-- Data in this exercise start --
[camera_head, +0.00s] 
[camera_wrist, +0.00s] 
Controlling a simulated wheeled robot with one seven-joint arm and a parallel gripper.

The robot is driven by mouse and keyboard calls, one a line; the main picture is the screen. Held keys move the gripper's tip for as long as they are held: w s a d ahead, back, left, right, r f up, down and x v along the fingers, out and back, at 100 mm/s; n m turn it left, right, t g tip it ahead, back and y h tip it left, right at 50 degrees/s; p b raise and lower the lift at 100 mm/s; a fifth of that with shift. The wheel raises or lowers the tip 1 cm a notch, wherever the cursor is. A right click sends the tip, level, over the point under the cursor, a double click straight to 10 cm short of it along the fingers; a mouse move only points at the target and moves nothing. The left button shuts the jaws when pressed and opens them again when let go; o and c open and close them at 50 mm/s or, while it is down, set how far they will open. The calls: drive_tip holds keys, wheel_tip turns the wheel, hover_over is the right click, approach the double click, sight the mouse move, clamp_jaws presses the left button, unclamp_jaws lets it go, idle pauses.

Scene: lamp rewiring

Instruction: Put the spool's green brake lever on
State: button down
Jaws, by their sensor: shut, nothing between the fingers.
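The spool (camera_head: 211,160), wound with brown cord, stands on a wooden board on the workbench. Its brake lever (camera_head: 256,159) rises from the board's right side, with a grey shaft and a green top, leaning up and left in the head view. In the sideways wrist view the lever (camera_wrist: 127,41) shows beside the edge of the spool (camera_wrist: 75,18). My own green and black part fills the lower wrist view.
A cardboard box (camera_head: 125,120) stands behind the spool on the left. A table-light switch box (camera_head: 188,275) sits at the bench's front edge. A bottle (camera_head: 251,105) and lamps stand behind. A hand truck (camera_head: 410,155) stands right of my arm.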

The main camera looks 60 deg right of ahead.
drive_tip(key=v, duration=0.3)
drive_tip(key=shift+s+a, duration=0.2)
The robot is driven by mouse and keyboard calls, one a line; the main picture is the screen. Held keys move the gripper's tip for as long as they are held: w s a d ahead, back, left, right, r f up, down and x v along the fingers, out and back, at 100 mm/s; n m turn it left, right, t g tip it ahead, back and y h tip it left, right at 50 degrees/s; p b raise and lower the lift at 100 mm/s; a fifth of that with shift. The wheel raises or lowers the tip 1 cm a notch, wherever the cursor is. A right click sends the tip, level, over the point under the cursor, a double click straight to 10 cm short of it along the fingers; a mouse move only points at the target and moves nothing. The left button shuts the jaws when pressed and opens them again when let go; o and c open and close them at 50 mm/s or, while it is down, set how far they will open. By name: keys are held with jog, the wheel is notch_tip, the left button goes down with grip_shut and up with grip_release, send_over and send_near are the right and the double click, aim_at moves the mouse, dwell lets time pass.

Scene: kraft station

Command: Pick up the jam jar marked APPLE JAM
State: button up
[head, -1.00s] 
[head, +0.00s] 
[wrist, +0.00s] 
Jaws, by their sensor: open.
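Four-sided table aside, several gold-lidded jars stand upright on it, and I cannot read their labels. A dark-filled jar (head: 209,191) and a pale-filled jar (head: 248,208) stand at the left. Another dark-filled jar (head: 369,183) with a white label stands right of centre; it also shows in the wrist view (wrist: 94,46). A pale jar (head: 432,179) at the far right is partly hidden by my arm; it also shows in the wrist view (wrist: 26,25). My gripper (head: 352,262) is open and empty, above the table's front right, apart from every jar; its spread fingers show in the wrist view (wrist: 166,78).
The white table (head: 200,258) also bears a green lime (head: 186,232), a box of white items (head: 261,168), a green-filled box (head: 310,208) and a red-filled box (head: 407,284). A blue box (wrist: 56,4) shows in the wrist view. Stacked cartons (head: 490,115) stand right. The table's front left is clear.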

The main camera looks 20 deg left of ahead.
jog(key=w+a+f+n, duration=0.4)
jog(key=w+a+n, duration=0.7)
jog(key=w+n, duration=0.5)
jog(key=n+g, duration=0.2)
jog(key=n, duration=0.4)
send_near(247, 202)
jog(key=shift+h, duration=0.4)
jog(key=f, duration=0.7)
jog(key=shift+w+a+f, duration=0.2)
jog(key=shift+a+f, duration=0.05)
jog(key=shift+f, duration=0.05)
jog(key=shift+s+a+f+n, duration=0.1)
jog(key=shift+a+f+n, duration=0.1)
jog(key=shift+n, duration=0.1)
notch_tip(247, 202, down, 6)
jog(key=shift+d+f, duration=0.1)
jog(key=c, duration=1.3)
-- Data in this exercise end --
Only the lines from the one that contains "State: button up" through the last line should be repeated, each exactly as it stands, with both ends included.

State: button up
[head, -1.00s] 
[head, +0.00s] 
[wrist, +0.00s] 
Jaws, by their sensor: open.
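Four-sided table aside, several gold-lidded jars stand upright on it, and I cannot read their labels. A dark-filled jar (head: 209,191) and a pale-filled jar (head: 248,208) stand at the left. Another dark-filled jar (head: 369,183) with a white label stands right of centre; it also shows in the wrist view (wrist: 94,46). A pale jar (head: 432,179) at the far right is partly hidden by my arm; it also shows in the wrist view (wrist: 26,25). My gripper (head: 352,262) is open and empty, above the table's front right, apart from every jar; its spread fingers show in the wrist view (wrist: 166,78).
The white table (head: 200,258) also bears a green lime (head: 186,232), a box of white items (head: 261,168), a green-filled box (head: 310,208) and a red-filled box (head: 407,284). A blue box (wrist: 56,4) shows in the wrist view. Stacked cartons (head: 490,115) stand right. The table's front left is clear.

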The main camera looks 20 deg left of ahead.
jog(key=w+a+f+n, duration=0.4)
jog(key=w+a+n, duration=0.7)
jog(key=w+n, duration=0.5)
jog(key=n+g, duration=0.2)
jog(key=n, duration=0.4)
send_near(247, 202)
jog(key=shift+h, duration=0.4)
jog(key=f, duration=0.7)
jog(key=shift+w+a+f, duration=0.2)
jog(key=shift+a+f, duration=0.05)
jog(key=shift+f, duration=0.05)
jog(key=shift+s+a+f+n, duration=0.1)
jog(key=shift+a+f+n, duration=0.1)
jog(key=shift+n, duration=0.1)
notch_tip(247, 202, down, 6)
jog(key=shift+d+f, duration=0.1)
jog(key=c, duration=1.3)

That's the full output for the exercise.